Scholz n’est pas comme les autres, c’est une certitude. Et pas seulement parce que sa coupe de cheveux, autrefois un peu travaillée avec cet alliage  » rasé sur les côtés – long au-dessus  » inexplicablement à la mode, est devenue une sorte d’amas capillaire négligé qui le place à mi-chemin entre son modèle footballistique Carles Puyol et Tahiti Bob dans les Simpson.

Il n’a pas fallu longtemps à la Belgique pour découvrir que le Danois était un homme à part. Dès son arrivée à Lokeren, Scholz est apparu comme un  » original « . Le genre de joueur qui se complaît avec son vieux téléphone portable quand la plupart de ses coéquipiers se ruent sur chaque nouvelle mouture de l’iPhone. Pour emménager dans le pays de Waes, Alexander a dû emprunter le minibus d’un membre du staff lokerenois.

Parce que, pour faire un bon déménagement, il vaut mieux avoir une voiture. Et à l’époque, Scholz n’en avait pas :  » Je vais essayer de vivre le plus longtemps possible sans voiture, car je n’en vois pas l’utilité « , raconte alors celui qui habite assez près de Daknam pour aller s’entraîner à pied, et qui prend le train quand ses jambes ne suffisent plus.

Cette philosophie de vie ne résistant pas aux horaires parfois imprévisibles du chemin de fer national, Alex est bientôt contraint d’investir dans un carrosse. Si vous voyez traîner une Nissan Micra qui vaut moins de 10.000 euros au milieu des bolides du parking de l’Académie du Standard, inutile de vous demander qui est son propriétaire.

Devenu plus mobile malgré un véhicule trop peu confortable pour lui épargner des maux de dos, Scholz s’adonne dès que possible à sa passion du voyage.

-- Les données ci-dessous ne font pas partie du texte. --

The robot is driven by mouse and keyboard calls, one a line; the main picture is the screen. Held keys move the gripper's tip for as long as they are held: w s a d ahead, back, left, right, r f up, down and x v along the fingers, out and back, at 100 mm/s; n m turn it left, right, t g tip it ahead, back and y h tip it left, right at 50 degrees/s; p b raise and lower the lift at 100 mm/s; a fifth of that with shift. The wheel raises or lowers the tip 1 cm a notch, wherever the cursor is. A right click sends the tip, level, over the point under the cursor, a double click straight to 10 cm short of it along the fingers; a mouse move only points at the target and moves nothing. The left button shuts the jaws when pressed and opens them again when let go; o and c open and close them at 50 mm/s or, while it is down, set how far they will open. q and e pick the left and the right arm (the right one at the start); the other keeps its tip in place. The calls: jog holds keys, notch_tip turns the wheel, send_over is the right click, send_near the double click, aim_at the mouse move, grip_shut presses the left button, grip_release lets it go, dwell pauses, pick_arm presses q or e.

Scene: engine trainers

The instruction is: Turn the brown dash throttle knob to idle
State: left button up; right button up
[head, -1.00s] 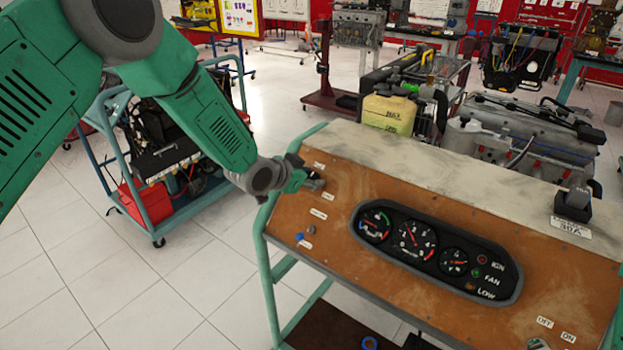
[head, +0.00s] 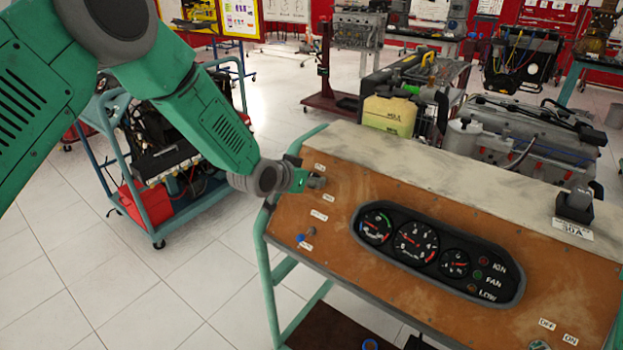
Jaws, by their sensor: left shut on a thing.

Lors des rares jours de congé offerts à ses troupes lokerenoises par Peter Maes, le Danois part sur les routes pour découvrir sa patrie d’adoption… et ses spécialités gastronomiques. Grand amateur de bières spéciales, le défenseur aime la diversité belge en la matière et ne manque jamais une occasion de découvrir de nouvelles saveurs à base de malt, d’orge et de houblon.

INDE ET HIMALAYA

Et quand ses papilles sont comblées, c’est au tour des pupilles de réclamer leur dû. Scholz a le city-trip facile, et n’a besoin que de quelques heures de congé pour assouvir sa soif de découverte. Le Danois est, par exemple, tombé amoureux des paysages parisiens. Du coup, il ne manque jamais une occasion de rejoindre la Ville Lumière pour y passer quelques heures.

En train (jusqu’au jour où il a manqué un PSG-OM à cause des horaires) ou en Micra, le Danois n’hésite pas à s’enfiler les 300 bornes qui séparent Lokeren de Paris après un entraînement, avant de revenir le plus tard possible sans pour autant manquer la séance suivante. C’est sa façon à lui de rester libre.

Dès son adolescence, Alexander Scholz a été frappé en plein coeur par cet irrésistible besoin de voyager. International espoir pour le compte du Danemark et titulaire dans son club, il décide de laisser le football derrière lui pour partir à la découverte du monde qui l’entoure. Le vase clos promis par le métier de footballeur professionnel est étouffant, et Alex en sort pour s’abreuver de liberté.

Une fois ses études terminées, il s’offre donc une première parenthèse pour déambuler sur les chemins sacrés qui mènent à Saint-Jacques de Compostelle, et passe même une nuit à la belle étoile. De retour au Danemark, le coeur de Scholz n’est plus au football, et la plupart des entraînements se déroulent sans lui. Privé de salaire et donc d’appartement, le défenseur reprend son sac à dos et chemine vers l’Allemagne, où il vit chez son oncle tout en travaillant dans la construction pour remplir son portefeuille.

 » On ne parlait que de bière, de femmes et de sexe « , se souvient-il. Pas franchement dépaysant par rapport aux vestiaires laissés de côté quelques semaines plus tôt. Un travail avec des enfants et quelques centaines d’euros gagnés plus tard, Alexander reprend sa découverte du monde.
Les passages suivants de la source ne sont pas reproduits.